Durch Eigenkapitalvergleich Befreiung von der Zinsschranke möglich?

  • Aus einem zum 31.12.2007 erstellten Teilkonzernabschluss für den Organkreis ergab sich eine Eigenkapitalquote von 10,5 % (Bilanzsumme 61 Mio. EUR/Eigenkapital 6,4 Mio. EUR).
  • Der Konzernabschluss wies eine Eigenkapitalquote von 7,53 % aus (Bilanzsumme 59 Mio. EUR/Eigenkapital 4.4 Mio. EUR).

Daraus folgerte die B, die Zinsschranke sei wegen § 4h Abs. 2 Buchst. c EStG nicht anzuwenden (Eigenkapitalvergleich - Befreiung von der Zinsschranke für konzerngebundene Betriebe, wenn die Eigenkapitalquote gleich hoch oder höher ist als die des Konzerns). Die Rückausnahme des § 8a Abs. 3 KStG sei nicht erfüllt (Verschärfung der Möglichkeit des Eigenkapital-Escapes für bestimmte Gesellschafter-Fremdfinanzierungen). Die 10 %-Unschädlichkeitsgrenze für den Gesamtzinssaldo der Organschaft (4.04 Mio. EUR) sei nicht überschritten. Denn die Grenze werde auf den (höchsten) Zinsanteil aller wesentlich Beteiligten (hier eine Fondsgesellschaft - 398.000 EUR). Eine Zusammenrechnung der Zinsaufwendungen an mehrere Beteiligte (neben dem Fonds eine KG - 353.000 EUR) sei im Gesetz nicht vorgesehen. 

Finanzamt und Finanzgericht haben Eigenkapitalvergleich nicht zugelassen

Das FA verneinte die Anwendung des Eigenkapitalvergleichs (§ 4h Abs. 2 Buchst. c EStG) aufgrund der Rückausnahme (§ 8a Abs. 3 KStG) und berücksichtigte bei der KSt-Festsetzung und der Feststellung des verbleibenden Verlustvortrags nicht abziehbare Zinsen von 2.6 Mio. EUR. Dem folgte das FG und wies die Klage im Wesentlichen ab. Es geht davon aus, die an den schädlichen Personenkreis geleisteten Zinsen seien nach Art einer Gesamtbetrachtung zu addieren. 

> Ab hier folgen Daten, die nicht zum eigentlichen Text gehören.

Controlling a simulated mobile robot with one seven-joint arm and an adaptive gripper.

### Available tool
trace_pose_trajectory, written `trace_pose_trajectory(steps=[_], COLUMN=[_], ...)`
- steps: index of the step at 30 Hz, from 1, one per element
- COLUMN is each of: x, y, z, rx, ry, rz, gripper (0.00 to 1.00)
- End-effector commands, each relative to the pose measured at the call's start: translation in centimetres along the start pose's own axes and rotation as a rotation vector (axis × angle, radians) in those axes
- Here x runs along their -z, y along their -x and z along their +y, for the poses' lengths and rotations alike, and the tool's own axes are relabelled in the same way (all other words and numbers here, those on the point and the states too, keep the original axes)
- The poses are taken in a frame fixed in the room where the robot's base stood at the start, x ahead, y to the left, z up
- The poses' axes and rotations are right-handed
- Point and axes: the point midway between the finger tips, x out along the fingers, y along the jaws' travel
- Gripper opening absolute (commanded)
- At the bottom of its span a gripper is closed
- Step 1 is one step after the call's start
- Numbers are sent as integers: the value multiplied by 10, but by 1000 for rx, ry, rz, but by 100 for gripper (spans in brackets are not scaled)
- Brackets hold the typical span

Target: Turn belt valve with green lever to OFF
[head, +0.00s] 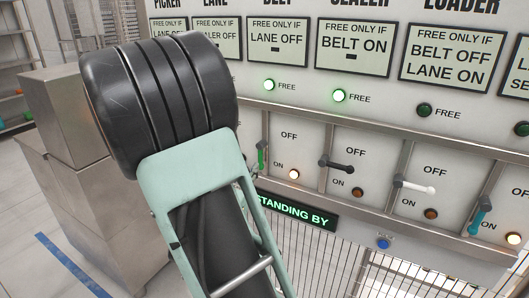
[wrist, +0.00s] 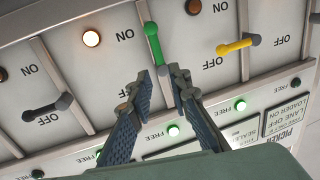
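The green lever (head: 262,156) hangs down on the belt section of the panel, by the ON label and a lit orange lamp (head: 293,174). In the wrist view, which sees the panel upside down, the green lever (wrist: 154,45) points towards the ON end, away from OFF. My gripper (wrist: 163,74) is open and empty, its two fingertips apart near the pivot end of the lever. I cannot tell whether either finger touches it. In the head view my arm hides most of the gripper.
A black lever (head: 337,166), a white lever (head: 414,187) and a teal lever (head: 479,215) are to the right. A yellow lever (wrist: 238,46) is beside the green one. The belt FREE lamp (head: 269,85) glows green above. A display (head: 297,213) reads STANDING BY.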

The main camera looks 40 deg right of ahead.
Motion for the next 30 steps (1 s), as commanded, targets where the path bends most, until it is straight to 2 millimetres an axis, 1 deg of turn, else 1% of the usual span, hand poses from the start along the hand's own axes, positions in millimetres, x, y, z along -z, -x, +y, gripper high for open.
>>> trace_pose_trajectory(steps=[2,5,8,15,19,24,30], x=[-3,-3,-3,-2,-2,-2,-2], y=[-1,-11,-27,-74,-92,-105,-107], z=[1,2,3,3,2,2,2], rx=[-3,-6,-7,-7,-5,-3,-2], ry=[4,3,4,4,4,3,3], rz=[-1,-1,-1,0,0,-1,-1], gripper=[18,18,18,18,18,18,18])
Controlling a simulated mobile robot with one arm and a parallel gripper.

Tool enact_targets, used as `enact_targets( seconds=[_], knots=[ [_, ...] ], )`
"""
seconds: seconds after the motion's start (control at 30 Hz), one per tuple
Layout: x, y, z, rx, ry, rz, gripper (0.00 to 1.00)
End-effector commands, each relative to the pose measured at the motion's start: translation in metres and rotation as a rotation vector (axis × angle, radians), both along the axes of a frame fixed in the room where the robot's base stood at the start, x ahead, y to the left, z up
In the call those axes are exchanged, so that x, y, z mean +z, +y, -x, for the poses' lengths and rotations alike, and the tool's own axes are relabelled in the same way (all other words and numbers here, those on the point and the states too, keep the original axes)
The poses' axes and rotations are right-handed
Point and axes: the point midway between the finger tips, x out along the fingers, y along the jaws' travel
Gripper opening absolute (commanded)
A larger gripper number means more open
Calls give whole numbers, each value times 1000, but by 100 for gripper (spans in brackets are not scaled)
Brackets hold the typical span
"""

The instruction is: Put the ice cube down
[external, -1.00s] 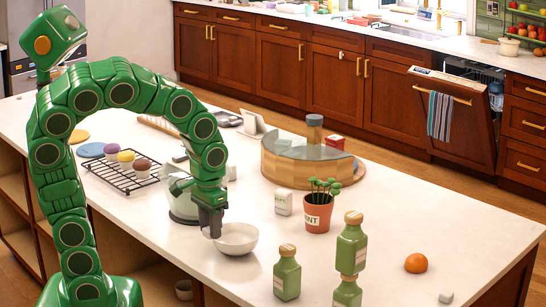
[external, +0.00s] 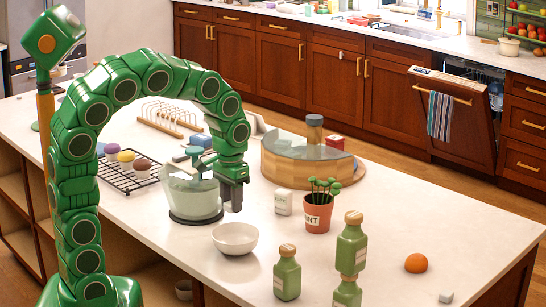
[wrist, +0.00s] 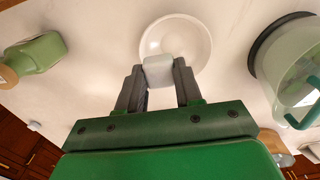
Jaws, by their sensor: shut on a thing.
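My gripper (external: 233,204) points down just behind the white bowl in the external view. In the wrist view my gripper (wrist: 158,74) is shut on a small white ice cube (wrist: 158,69), held between the fingertips. The cube overlaps the near rim of the white bowl (wrist: 182,32) there. In the external view the held cube cannot be made out. The bowl (external: 235,238) stands upright on the white counter and looks empty. Another small pale cube (external: 446,296) lies on the counter at the front right.
A pale green lidded vessel (external: 192,195) stands close left of my gripper. Green bottles (external: 287,273) stand at the front, right of the bowl. A white box (external: 283,202) and a potted plant (external: 318,212) are to the right. The counter front left of the bowl is clear.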

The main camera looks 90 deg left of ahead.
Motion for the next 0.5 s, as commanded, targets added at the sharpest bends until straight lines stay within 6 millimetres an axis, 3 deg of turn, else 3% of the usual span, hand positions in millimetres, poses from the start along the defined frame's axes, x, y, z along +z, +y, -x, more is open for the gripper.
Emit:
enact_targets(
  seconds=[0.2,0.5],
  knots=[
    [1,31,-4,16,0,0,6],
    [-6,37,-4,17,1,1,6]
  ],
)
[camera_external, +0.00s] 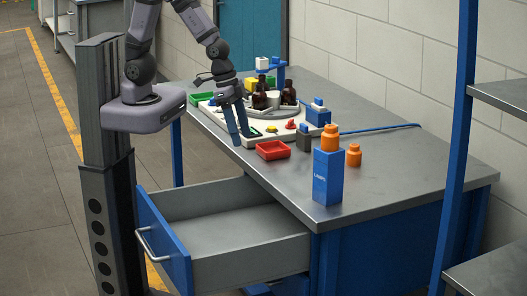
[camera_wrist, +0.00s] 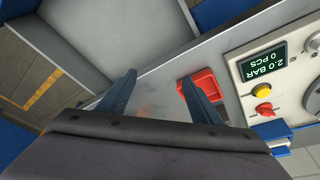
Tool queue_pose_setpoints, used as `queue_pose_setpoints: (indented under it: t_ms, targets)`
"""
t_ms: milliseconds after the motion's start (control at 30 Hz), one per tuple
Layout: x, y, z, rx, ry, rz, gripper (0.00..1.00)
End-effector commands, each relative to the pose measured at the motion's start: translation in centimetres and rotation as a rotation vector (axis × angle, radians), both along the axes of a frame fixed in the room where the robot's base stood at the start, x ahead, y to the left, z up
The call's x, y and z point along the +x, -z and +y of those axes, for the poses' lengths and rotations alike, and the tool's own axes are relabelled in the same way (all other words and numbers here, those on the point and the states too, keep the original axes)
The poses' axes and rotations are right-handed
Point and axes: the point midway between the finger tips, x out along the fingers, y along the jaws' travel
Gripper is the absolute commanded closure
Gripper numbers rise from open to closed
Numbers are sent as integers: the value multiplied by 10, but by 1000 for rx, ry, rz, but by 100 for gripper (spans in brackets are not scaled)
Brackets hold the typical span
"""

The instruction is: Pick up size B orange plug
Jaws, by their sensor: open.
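Two orange plugs show in the external view. The other orange plug (camera_external: 354,156) stands on the bench just right of that box. I cannot read a size mark on either. My gripper (camera_external: 240,133) points down by the front-left edge of the white station, left of and behind both plugs. In the wrist view, its blue fingers (camera_wrist: 158,88) are spread apart with nothing between them. No orange plug shows in the wrist view.
A red tray (camera_external: 272,150) lies between my gripper and the blue box. The white station (camera_external: 216,114) carries amber bottles (camera_external: 259,98), knobs and a display (camera_wrist: 265,62). A drawer (camera_external: 225,225) stands open below. The bench's right side (camera_external: 430,165) is clear.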

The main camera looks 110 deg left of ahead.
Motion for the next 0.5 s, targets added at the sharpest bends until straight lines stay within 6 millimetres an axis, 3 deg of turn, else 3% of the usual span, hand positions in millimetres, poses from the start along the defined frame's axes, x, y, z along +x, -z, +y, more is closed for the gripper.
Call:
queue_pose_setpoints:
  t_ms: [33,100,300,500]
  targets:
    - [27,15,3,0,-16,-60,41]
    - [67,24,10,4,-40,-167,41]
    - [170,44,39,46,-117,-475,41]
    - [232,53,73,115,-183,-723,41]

Entscheidung des BFH: Zinsschranke nicht anwendbar

Die Zinsschranke ist - entgegen der Auffassung des FG - nicht anwendbar. Die Voraussetzungen des Eigenkapital- und Konzernvergleichs (Eigenkapital-Escape nach § 4h Abs. 2 Buchst. c EStG) sind im Streitfall erfüllt. Die Anwendung ist nicht durch die Rückausnahme nach § 8a Abs. 3 KStG ausgeschlossen. Denn die Vergütungen für Fremdkapital an die im Streitjahr wesentlich Beteiligten (Fonds und KG) stellen zwar Gesellschafterfremdfinanzierungen dar. Die Zinsaufwendungen im Rahmen dieser Gesellschafterfremdfinanzierungen überstiegen jedoch mit jeweils 398.000 EUR bzw. 353.000 EUR nicht die Grenze von 10 % des negativen Zinssaldos (404.000 EUR). Damit ist die Rückausnahme nicht erfüllt.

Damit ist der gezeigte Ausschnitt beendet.